_TASK DETAILS_
Scan the data for "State" and copy the lines it appears in.

_SOURCE MATERIAL_
>>

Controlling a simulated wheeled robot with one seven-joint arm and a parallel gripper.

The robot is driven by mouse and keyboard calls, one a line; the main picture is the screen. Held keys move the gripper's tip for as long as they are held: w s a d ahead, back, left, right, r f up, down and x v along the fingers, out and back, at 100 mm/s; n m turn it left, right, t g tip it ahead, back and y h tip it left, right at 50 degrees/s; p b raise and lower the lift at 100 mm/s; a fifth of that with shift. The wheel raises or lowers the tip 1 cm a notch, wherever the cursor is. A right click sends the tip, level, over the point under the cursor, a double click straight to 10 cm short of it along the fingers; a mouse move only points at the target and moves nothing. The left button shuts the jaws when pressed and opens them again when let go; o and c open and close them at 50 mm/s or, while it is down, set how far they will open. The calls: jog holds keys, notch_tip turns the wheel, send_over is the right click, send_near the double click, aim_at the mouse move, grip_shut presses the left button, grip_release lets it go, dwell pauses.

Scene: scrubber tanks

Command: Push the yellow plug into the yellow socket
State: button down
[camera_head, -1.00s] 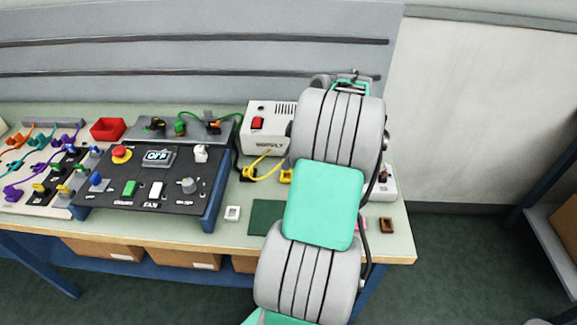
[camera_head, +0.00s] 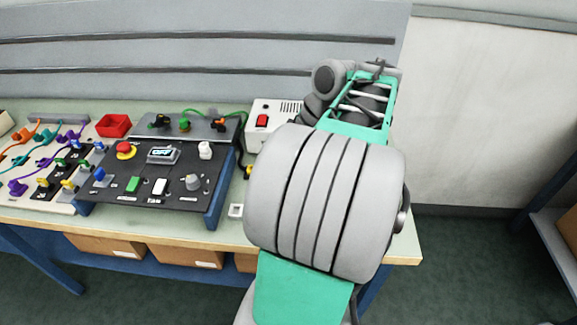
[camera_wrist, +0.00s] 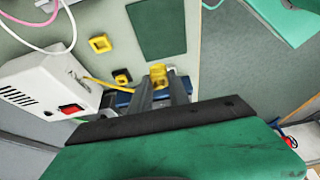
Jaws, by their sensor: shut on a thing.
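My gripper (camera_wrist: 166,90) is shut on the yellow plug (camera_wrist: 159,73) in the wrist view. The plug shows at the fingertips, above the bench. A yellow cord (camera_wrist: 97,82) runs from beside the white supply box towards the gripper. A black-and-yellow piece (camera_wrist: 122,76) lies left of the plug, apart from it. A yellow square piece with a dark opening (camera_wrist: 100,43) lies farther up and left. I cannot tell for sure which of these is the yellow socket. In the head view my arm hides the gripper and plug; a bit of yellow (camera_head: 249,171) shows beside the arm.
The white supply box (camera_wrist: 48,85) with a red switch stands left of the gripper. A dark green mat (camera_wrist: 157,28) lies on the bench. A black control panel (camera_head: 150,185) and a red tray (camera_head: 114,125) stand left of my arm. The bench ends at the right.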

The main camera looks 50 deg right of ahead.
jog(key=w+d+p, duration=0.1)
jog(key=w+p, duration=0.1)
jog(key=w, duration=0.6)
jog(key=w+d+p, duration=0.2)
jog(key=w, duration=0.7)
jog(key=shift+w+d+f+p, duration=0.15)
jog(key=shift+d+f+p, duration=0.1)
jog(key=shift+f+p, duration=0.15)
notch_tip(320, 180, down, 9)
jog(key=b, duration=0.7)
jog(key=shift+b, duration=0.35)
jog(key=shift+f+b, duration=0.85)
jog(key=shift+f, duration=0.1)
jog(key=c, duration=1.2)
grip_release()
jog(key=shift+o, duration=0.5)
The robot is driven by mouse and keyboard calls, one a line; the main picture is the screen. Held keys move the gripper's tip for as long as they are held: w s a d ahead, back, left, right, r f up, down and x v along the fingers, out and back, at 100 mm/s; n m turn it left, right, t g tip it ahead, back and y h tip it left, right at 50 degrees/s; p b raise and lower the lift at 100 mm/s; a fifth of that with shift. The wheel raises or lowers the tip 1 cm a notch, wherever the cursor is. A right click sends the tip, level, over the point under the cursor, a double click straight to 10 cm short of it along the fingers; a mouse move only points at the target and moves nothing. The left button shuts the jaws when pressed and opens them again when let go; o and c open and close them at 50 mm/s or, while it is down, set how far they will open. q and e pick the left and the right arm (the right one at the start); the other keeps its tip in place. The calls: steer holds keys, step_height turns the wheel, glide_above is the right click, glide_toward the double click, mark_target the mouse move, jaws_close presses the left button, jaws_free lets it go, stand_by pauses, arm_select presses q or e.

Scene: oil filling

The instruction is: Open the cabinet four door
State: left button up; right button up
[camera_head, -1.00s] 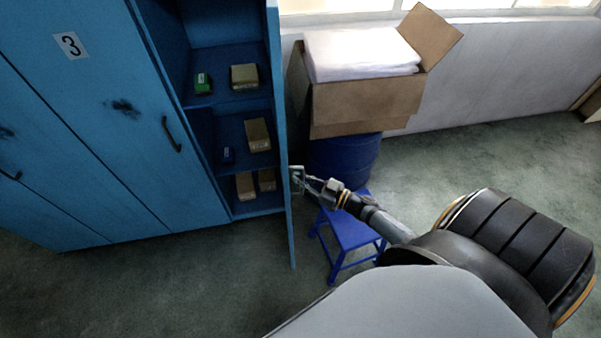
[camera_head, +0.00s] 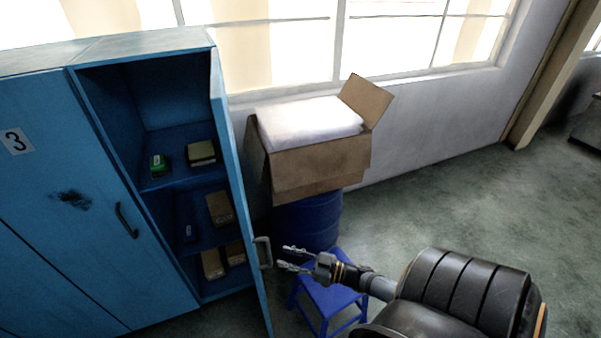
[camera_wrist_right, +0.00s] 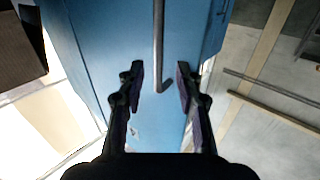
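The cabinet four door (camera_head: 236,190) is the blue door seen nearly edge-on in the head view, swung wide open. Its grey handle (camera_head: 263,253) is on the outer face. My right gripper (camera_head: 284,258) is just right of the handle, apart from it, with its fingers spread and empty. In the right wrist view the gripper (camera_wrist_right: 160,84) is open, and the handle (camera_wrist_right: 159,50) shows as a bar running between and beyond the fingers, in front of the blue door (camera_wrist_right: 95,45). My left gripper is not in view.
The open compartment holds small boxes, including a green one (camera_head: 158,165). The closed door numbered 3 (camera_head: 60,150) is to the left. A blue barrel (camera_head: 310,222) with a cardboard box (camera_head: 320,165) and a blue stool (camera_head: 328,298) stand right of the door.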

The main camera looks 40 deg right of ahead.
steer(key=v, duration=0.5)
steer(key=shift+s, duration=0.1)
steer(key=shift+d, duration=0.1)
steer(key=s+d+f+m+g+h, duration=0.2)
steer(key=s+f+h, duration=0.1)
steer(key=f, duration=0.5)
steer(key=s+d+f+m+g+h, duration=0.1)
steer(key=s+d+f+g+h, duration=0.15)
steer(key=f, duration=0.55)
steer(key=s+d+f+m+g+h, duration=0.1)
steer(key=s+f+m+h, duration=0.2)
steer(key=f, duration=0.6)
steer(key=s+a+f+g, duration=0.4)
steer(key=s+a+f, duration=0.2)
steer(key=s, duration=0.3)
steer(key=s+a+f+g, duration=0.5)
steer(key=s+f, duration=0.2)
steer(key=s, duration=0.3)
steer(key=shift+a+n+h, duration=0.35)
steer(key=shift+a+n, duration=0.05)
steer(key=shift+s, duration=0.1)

<<

_FINISHED TASK_
State: button down
State: left button up; right button up

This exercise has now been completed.